Today we found out Xander will be able to go to the 8th Grade! Yay!!
Today I got to spend quality time with my boys and do something away from the house without sacrificing getting work done. (Ok so we bought a snack at the bar next to the laundromat but it still counts...they had fun!)

This week I have had the pleasure of enduring the long distance run that is potty training all initiated by my little Bear. I could fill this post with all sorts of complaints about the time I have spent in the bathroom (hours) and the tediousness of constant switching from toilet to potty chair. I could tell you several "vignette" type stories about how amazingly controlled my little new to the potty boy had done with peeing in 3 different places with the same bladder full of pee. I could regale you with stories of control of bowel movements that would astound doctors who study these sorts of things (seriously this kid makes poo in both toilets with one movement...it's crazy...several times...at the same "sitting") But you don't want to read about my potty adventures. (And in case you do there will probably be a blog up coming since it IS such an adventure!!)
The last thing I am thankful for comes with a photo that could be considered questionable...but I felt compelled to record it photographically as the chances of it continuing is very slight. I am at that stage with both my kids that being "loved on" is not really a common thing. Mr 2yr old is too busy doing his thing, aka throwing fits or playing alone.
Mr. Almost-13yr old is just well, a teenager and doesn't have a lot of "love" for his momma in the ways of PDAs....so lately both boys have been kissing me randomly. Bear is sneaky enough that I can't catch it on camera...Xander I can convince to re-do the love for a snap shot. So I present my totally inappropriate picture of the day. Me being kissed on the lips by my teenager. I have to say I can't believe he still HUGS me!!

Wednesday, June 9, 2010

Jumping to conclusions and other acrobatic skills I have...

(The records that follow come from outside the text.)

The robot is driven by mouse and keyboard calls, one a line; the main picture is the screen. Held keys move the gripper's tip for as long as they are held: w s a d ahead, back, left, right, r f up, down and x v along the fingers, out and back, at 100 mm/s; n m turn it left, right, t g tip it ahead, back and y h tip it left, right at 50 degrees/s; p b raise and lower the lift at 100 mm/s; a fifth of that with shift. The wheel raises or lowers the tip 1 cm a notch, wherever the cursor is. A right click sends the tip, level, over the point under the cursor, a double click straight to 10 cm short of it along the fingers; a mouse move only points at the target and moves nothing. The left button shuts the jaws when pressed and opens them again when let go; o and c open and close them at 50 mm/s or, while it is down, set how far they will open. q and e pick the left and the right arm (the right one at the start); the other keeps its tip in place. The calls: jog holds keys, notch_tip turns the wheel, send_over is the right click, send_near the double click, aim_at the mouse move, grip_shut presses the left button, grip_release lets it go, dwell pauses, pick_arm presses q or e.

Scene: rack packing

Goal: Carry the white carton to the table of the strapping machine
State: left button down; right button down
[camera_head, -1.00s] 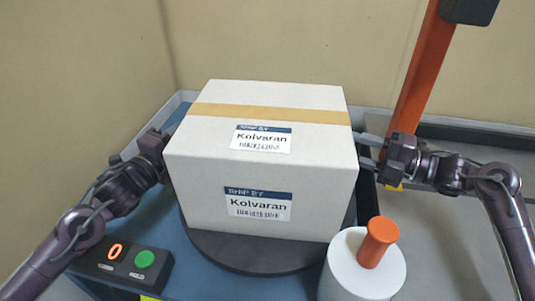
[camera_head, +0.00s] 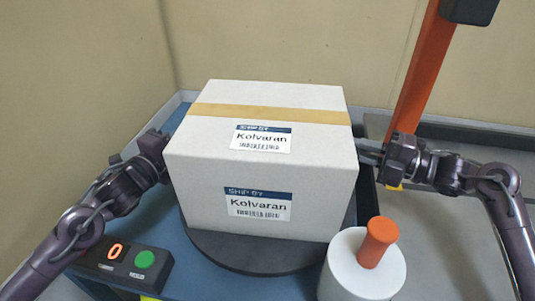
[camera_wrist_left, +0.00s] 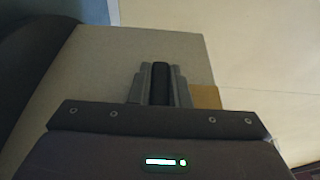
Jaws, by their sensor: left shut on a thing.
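The white carton (camera_head: 258,160), with a tan tape strip and "Kolvaran" labels, sits upright on a dark round plate (camera_head: 245,258). My left gripper (camera_head: 162,143) is at the carton's left side, its fingertips mostly hidden there. In the left wrist view its fingers (camera_wrist_left: 160,82) are close together against the carton's side (camera_wrist_left: 95,70), shut on it. My right gripper (camera_head: 370,154) is at the carton's right side with its fingers together. I cannot tell whether it grips the carton. I cannot make out the strapping machine's table for certain.
A white cylinder with an orange knob (camera_head: 378,243) stands close at the carton's front right. A control box (camera_head: 122,264) showing 0, with a green button, lies front left. An orange post (camera_head: 412,85) rises behind my right gripper. A grey surface (camera_head: 440,235) extends right. Walls stand behind and left.

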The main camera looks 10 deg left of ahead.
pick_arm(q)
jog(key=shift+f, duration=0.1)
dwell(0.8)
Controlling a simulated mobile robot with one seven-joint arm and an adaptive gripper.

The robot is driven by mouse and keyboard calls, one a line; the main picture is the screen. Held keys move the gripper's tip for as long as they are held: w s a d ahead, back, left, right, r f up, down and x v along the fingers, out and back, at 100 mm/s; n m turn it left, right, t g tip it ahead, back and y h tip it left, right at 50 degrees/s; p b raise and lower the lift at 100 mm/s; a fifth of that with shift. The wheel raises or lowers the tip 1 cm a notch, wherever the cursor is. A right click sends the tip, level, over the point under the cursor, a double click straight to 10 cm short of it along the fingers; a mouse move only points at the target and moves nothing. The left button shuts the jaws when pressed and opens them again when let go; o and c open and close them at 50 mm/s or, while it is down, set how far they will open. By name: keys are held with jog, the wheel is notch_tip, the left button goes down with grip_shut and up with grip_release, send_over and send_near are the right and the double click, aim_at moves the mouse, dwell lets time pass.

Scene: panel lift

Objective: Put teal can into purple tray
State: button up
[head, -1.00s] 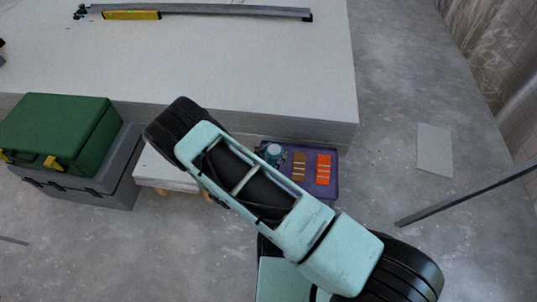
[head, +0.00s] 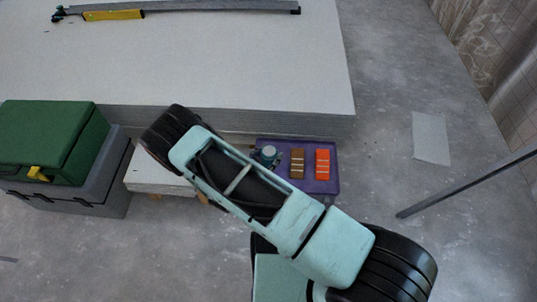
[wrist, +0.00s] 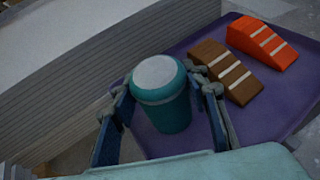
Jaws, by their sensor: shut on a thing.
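The teal can (wrist: 162,103), with a pale grey top, stands between the fingers of my gripper (wrist: 165,95) in the wrist view. My gripper is shut on it, one finger on each side. The can also shows small in the head view (head: 268,155), partly hidden by my arm. The purple tray (head: 318,187) lies under and around the can in both views; in the wrist view its bare floor (wrist: 222,128) shows right of the can. I cannot tell whether the can's base touches the tray.
A brown striped block (wrist: 225,71) and an orange striped block (wrist: 262,42) sit in the tray right of the can. A stack of pale panels (head: 200,60) stands right behind the tray. A green case (head: 50,140) on a grey box is at left.

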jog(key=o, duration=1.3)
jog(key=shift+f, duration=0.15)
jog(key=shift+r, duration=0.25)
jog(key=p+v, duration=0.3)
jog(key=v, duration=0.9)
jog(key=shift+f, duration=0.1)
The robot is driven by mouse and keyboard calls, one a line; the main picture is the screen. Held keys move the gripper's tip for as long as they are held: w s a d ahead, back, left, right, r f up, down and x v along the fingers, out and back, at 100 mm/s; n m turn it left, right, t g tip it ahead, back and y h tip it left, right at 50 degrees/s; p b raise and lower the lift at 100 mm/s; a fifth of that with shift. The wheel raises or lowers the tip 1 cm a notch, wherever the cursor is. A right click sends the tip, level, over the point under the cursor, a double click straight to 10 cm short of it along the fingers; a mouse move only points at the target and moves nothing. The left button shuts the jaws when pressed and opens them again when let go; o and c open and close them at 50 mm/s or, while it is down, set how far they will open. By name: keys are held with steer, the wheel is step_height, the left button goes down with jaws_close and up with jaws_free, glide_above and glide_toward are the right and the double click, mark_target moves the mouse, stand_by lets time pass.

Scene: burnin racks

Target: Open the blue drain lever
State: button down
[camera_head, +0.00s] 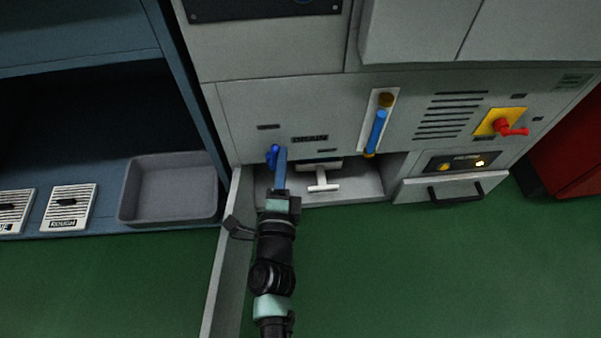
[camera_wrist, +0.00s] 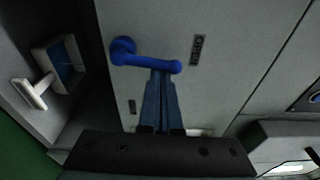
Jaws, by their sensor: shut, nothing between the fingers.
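The blue drain lever (camera_wrist: 148,58) is on the grey cabinet face in the wrist view. Its round hub is at the left and its arm reaches right, tilted slightly down, towards a small dark label (camera_wrist: 196,50). The lever (camera_head: 271,156) is small and partly hidden by my fingers in the head view. My gripper (camera_wrist: 164,76) is shut and empty. Its blue-grey fingertips are at the lever arm's lower side, near its free end; I cannot tell whether they touch. The gripper also shows in the head view (camera_head: 281,151).
An open grey door panel (camera_head: 221,270) stands left of my arm. A white T-handle (camera_head: 322,181) sits in the low recess to the right. A blue sight tube (camera_head: 376,128), a red switch (camera_head: 508,128) and a handled drawer (camera_head: 453,189) are farther right. A grey tray (camera_head: 170,224) lies left.

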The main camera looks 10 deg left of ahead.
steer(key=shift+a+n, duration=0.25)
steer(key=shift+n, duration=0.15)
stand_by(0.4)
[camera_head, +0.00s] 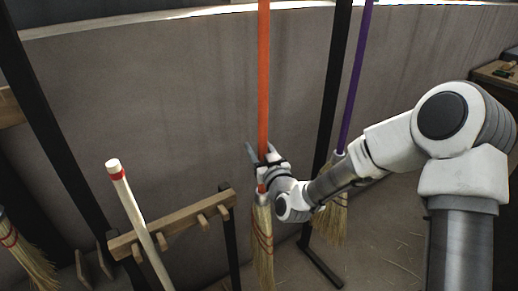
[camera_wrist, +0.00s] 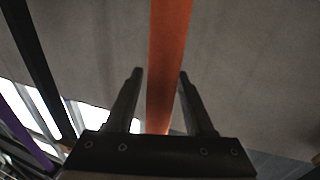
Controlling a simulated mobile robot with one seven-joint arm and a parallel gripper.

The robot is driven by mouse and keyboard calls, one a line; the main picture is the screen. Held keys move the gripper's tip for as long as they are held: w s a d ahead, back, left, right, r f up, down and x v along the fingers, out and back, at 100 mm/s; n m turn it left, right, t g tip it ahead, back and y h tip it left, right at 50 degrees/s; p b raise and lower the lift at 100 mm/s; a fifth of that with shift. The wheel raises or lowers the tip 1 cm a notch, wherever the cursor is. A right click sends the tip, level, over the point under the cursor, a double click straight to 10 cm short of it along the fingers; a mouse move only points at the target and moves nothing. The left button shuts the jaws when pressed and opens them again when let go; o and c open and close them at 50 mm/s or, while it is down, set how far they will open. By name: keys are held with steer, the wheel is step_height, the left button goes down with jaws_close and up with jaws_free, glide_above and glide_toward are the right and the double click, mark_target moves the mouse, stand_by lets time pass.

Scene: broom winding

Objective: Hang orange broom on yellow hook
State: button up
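The orange broom hangs or stands upright, its orange handle (camera_head: 263,75) running out of the top of the head view and its straw head (camera_head: 263,245) pointing down. The handle also shows in the wrist view (camera_wrist: 168,60). My gripper (camera_head: 257,152) is at the lower part of the handle, just above the straw. In the wrist view my gripper (camera_wrist: 160,73) has its fingers apart, one on each side of the handle. A gap shows at the left finger; the right finger is very close to the handle. I see no yellow hook in either view.
A purple-handled broom (camera_head: 357,75) is at the right, behind my arm. A dark post (camera_head: 335,90) stands between the two brooms. At the left are a wooden peg rack (camera_head: 180,222), a pale red-banded stick (camera_head: 135,215) and another straw broom (camera_head: 28,258). A wall (camera_head: 150,100) lies behind.

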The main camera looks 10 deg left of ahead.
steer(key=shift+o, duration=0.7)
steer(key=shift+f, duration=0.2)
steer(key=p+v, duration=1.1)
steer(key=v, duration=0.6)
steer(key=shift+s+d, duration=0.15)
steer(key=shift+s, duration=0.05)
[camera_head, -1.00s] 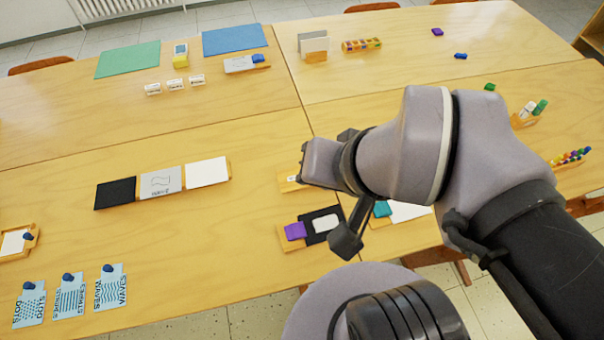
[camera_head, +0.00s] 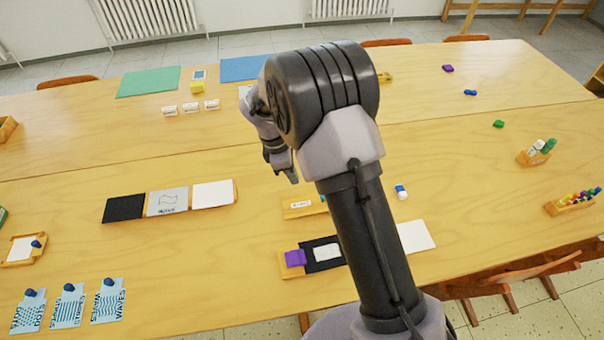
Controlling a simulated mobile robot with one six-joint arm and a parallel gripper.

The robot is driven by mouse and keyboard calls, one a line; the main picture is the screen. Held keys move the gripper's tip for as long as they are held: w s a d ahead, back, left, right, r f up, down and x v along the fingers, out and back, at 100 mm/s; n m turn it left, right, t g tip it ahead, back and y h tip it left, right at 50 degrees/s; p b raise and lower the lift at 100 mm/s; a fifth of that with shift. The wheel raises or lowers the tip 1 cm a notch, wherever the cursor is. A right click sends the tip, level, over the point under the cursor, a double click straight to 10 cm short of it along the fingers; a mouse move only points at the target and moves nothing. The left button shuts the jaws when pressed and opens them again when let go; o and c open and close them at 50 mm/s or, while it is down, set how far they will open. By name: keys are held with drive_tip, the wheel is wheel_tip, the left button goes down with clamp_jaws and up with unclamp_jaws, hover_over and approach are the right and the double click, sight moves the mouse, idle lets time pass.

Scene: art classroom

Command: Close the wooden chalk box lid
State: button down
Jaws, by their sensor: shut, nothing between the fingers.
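A small wooden piece with a white label (camera_head: 300,208) lies on the near table, partly hidden behind my arm. It may be the chalk box, but its label is too small to read and I cannot make out a lid. My gripper (camera_head: 291,178) points down and appears just above and behind this piece in the picture. It is shut and holds nothing. I cannot tell its height above the table. My arm hides part of the table to the right of it.
A wooden tray with a purple block and black card (camera_head: 322,266) lies nearer me. A black, grey and white card strip (camera_head: 167,203) is to the left. A blue-and-white eraser (camera_head: 401,192) lies right of my arm. Wooden pen holders (camera_head: 570,206) stand at the right.

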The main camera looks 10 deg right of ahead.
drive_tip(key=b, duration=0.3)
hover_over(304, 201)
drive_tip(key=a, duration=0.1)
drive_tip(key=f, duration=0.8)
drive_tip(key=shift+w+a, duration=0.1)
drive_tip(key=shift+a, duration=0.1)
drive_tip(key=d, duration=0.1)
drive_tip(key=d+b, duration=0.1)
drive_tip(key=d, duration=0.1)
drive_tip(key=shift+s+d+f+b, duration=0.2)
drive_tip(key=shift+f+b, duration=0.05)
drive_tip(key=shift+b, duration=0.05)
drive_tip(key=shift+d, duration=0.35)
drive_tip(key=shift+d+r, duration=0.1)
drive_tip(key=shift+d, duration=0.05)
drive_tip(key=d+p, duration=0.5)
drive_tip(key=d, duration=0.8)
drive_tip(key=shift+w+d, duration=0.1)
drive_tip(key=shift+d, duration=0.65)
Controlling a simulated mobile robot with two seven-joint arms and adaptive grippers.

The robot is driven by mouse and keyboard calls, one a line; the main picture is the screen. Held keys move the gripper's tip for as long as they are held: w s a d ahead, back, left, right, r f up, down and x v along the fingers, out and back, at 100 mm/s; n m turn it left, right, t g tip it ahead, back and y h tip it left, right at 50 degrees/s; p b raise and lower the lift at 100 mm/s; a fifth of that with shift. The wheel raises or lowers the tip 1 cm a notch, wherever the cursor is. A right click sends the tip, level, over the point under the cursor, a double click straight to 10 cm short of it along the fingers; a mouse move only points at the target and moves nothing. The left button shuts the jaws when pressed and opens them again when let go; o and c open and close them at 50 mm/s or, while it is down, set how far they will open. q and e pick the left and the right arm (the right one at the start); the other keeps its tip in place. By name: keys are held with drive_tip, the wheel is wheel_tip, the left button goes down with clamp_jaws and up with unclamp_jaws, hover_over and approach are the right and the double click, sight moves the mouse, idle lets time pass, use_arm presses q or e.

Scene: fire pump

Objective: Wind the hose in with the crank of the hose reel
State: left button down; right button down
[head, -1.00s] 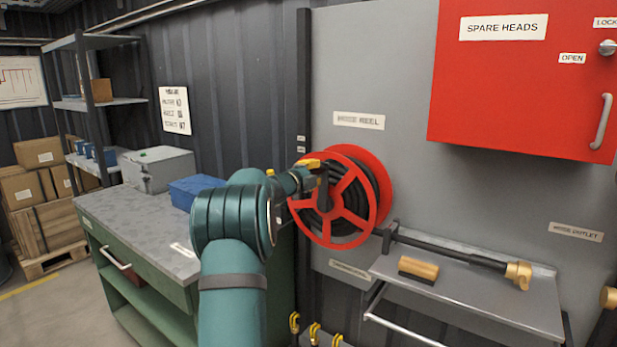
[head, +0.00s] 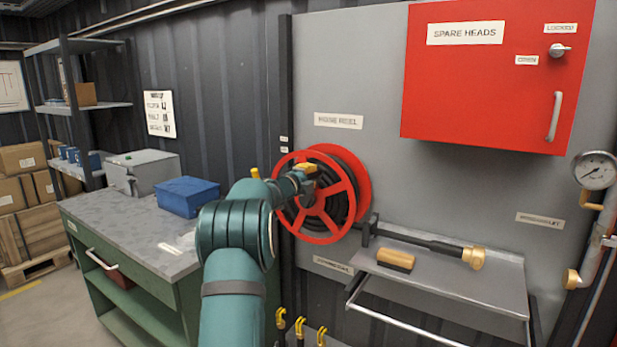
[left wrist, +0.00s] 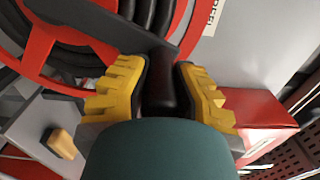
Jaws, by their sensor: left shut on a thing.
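The hose reel (head: 318,207) is a red spoked wheel on the grey wall panel, under the label "HOSE REEL". Black hose (head: 340,208) lies coiled behind its spokes. My left gripper (head: 308,174) is at the upper part of the reel's front. In the left wrist view, its yellow fingers (left wrist: 160,88) are shut on the dark crank handle (left wrist: 159,92), one on each side. Red reel spokes and black hose coils show just beyond the fingers. The crank's arm is mostly hidden by the gripper in the head view. My right gripper is not in view.
Right of the reel, a grey shelf (head: 500,287) bears a black bar with a brass end (head: 474,257) and a wooden block (head: 397,259). A red cabinet (head: 490,100) hangs above. A green workbench (head: 150,298) with a blue box (head: 187,196) stands left.

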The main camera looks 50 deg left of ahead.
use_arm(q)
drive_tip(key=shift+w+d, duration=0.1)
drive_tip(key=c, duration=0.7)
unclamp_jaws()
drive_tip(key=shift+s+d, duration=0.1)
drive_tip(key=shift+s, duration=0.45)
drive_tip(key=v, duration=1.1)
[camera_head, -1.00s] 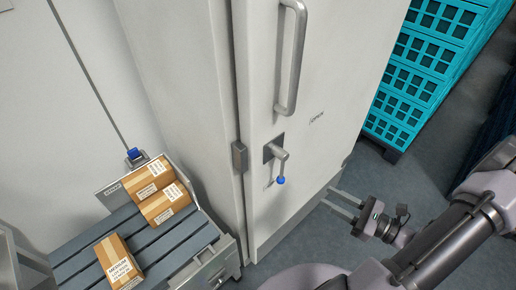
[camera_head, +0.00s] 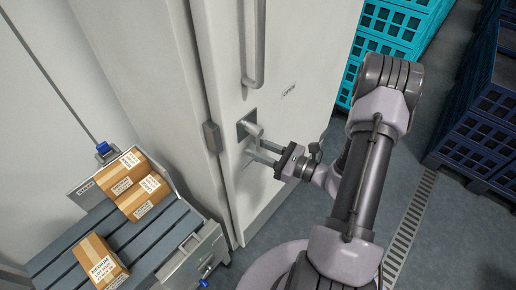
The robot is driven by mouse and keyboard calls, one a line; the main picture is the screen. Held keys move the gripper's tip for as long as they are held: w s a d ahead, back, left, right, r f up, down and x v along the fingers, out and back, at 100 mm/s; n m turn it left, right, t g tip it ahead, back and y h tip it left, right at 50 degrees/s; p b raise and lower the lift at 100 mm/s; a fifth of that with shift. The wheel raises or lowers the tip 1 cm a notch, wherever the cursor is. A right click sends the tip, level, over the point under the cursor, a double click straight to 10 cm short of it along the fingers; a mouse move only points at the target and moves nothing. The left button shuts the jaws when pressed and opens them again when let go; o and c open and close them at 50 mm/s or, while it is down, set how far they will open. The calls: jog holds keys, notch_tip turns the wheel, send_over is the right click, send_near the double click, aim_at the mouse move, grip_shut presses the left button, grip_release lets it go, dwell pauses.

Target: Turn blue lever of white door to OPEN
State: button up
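The white door (camera_head: 285,50) stands upright in the middle of the view, with a long grey vertical handle (camera_head: 254,45). Below the handle is the lever (camera_head: 253,129) on a dark square plate (camera_head: 243,127). Its blue end does not show; it seems hidden by my gripper. A small label reading OPEN (camera_head: 289,90) is on the door, up and right of the lever. My gripper (camera_head: 256,152) reaches in from the right, its two fingers parted and pointing left, just below the lever's pivot. I cannot tell whether the fingers touch the lever.
At the left, a grey slatted roller table (camera_head: 110,240) holds several cardboard boxes (camera_head: 101,262). A blue knob (camera_head: 104,149) is behind it. Turquoise crates (camera_head: 385,30) stand beyond the door, dark blue crates (camera_head: 480,135) at the right. Floor with a drain grate (camera_head: 408,230) lies between.

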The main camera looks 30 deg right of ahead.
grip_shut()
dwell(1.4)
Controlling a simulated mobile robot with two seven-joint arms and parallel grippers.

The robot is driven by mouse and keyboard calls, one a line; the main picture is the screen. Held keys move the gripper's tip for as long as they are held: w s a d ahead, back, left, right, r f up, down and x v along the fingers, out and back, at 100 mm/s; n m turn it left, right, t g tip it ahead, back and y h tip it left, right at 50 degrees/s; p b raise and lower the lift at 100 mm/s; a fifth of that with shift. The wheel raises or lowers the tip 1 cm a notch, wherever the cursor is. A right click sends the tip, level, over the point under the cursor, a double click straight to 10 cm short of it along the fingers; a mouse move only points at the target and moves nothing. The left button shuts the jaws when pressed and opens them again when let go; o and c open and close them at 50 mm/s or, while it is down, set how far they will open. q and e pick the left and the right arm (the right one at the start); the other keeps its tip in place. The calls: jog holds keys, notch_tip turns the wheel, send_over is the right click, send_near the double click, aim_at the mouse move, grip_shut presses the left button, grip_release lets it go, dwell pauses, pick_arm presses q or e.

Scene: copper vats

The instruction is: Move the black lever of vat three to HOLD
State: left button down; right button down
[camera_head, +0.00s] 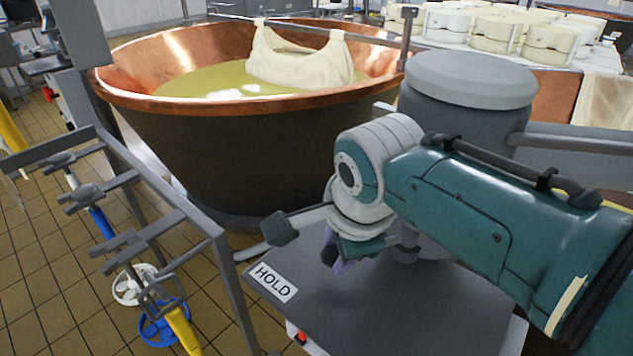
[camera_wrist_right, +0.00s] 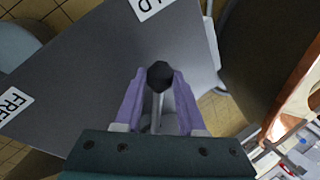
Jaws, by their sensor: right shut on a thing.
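The black lever shows in the wrist view as a round black knob (camera_wrist_right: 160,76) on a pale rod. My right gripper (camera_wrist_right: 152,90) has its purple fingers closed around the lever just at the knob. In the head view my right gripper (camera_head: 338,262) is low over a grey plate (camera_head: 400,310), and the arm covers most of the lever. The HOLD label (camera_head: 272,283) lies at the plate's left corner. In the wrist view the knob points roughly toward the partly cut-off HOLD label (camera_wrist_right: 150,6). My left gripper is not in view.
A copper vat (camera_head: 240,150) with yellow-green liquid and a hanging cloth stands behind the plate. A grey post with a round top (camera_head: 470,80) stands close behind my right arm. A grey rack (camera_head: 140,215) with hanging tools is at left. Tiled floor (camera_head: 50,270) is open there.

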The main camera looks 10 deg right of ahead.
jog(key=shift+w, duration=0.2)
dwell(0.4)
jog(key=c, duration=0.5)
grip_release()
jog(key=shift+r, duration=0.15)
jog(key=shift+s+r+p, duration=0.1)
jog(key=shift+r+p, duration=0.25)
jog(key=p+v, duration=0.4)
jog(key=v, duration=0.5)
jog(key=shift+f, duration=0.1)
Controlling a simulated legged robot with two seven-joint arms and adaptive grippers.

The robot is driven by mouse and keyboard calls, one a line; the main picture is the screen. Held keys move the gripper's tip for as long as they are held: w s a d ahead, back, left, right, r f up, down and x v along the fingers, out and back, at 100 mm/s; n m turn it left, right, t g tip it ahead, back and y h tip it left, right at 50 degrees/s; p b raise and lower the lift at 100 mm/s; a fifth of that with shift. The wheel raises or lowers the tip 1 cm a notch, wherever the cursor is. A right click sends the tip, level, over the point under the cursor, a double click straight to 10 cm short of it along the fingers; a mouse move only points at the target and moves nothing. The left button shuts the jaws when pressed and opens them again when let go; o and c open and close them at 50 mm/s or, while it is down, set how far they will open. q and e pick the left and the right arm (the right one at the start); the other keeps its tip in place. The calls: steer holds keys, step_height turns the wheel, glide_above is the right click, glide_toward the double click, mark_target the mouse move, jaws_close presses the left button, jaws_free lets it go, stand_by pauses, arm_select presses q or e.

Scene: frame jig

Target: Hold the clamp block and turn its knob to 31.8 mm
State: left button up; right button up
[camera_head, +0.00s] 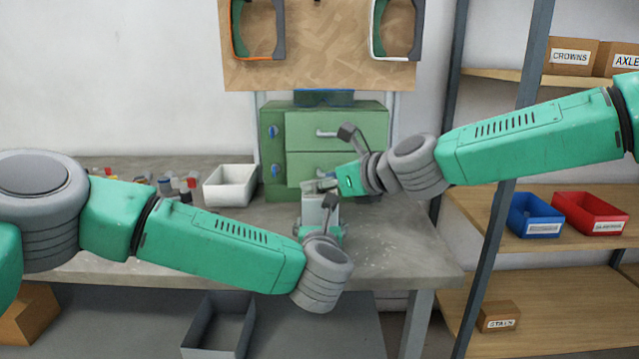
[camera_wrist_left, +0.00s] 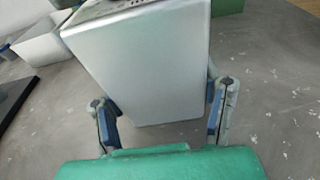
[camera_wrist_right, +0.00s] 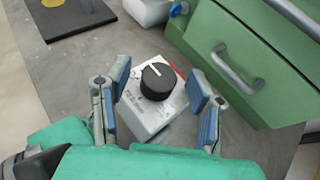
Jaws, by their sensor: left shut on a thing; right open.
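The clamp block is a pale grey box (camera_wrist_left: 150,65) standing on the grey bench. It also shows in the head view (camera_head: 313,211), partly hidden by my arms. My left gripper (camera_wrist_left: 165,118) is shut on its lower part, one finger at each side. The knob (camera_wrist_right: 157,81) is black and round with a white pointer line, on the block's top face beside a printed scale and a red mark. The scale is too small to read. My right gripper (camera_wrist_right: 158,97) is open over the block, its fingers on either side of the knob and apart from it.
A green drawer cabinet (camera_head: 272,160) with metal handles stands close behind the block. A white bin (camera_head: 230,187) and several small coloured parts (camera_head: 180,187) lie to the left. A dark plate (camera_wrist_right: 75,18) lies on the bench. Bare bench (camera_head: 400,245) extends to the right.

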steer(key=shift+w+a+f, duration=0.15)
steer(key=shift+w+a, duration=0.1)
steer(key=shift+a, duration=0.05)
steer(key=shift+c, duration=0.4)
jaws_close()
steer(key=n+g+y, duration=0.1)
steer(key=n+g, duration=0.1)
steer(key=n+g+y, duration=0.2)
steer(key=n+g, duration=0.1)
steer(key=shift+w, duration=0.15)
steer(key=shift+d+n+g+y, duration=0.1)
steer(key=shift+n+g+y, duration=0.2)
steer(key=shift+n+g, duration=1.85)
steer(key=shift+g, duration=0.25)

So I had a bad night, didn't know what was going on, and as I am prone to do I jumped to conclusions. I guess I am really used to things just going down hill fast and it being the "end" to
all things.
I have been lectured on having more faith in things and stop being so negative.
Well, I can see that I need to but it is hard to do. So. I am still in a relationship.
We are just fine, I just had a
major breakdown and he just doesn't answer his phone much when he's hanging with friends and acknowledged that he wasn't in a place to discuss anything. *glug glug* tee hee! Anyway, I have decided to stop worrying over every little thing and to just bask in the glow of being happy in times we are together and live life as positively as possible.
I am starting to realize I am not a house keeper, I hate laundry when it is mine, and I just don't have enough time in the day to be lazy AND accomplish things that need to be done. And I only work Part Time! Yikes!
So to perk up this update/blog I have placed some cute pics of me and my kids...Ok of my kids.

Wednesday, June 2, 2010

I've been duped yet again...surprised?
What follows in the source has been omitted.